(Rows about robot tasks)
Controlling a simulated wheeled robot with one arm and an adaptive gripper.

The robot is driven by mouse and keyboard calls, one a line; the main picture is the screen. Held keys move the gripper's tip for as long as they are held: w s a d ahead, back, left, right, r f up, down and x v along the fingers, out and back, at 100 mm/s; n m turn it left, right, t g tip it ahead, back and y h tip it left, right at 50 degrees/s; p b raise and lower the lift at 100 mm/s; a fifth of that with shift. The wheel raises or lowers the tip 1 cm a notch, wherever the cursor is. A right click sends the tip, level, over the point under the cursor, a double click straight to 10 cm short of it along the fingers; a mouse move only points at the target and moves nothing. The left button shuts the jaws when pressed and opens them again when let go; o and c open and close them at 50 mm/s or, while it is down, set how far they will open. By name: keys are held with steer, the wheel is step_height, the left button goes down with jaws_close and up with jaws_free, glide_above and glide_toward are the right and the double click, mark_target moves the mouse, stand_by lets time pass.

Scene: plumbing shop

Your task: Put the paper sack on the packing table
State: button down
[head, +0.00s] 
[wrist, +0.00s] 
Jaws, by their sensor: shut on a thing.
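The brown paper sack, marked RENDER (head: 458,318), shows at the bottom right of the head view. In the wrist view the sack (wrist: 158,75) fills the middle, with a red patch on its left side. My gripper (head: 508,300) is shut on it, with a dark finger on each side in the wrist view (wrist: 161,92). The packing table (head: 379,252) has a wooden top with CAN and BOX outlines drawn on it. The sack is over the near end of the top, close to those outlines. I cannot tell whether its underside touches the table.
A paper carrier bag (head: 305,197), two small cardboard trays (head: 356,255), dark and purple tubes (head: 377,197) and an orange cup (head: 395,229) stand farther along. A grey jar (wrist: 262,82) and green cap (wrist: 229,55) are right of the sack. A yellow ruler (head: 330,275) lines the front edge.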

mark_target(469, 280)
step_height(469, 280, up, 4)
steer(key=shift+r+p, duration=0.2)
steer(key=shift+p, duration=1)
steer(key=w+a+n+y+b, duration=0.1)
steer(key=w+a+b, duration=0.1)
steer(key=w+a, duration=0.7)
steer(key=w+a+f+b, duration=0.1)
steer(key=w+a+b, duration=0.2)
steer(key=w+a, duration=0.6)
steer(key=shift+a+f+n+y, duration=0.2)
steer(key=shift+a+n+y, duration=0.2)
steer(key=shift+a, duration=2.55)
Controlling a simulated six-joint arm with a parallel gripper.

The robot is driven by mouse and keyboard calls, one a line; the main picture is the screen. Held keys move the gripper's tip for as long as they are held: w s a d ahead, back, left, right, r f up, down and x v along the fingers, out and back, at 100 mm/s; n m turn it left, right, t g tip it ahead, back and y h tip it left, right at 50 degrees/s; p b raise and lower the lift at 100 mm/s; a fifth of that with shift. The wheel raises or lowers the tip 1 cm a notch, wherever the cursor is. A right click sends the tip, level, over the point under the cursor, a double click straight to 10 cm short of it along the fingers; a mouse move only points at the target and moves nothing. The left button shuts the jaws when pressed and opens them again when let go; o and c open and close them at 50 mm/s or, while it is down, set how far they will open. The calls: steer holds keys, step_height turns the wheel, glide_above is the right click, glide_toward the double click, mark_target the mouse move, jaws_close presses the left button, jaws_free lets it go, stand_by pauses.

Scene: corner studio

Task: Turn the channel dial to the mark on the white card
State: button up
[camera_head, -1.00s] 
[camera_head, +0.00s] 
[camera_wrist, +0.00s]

- **Set problem**
Your answer should be a single number: the count of lines in these records that hold the string "Controlling".

- **Response to this exercise**
2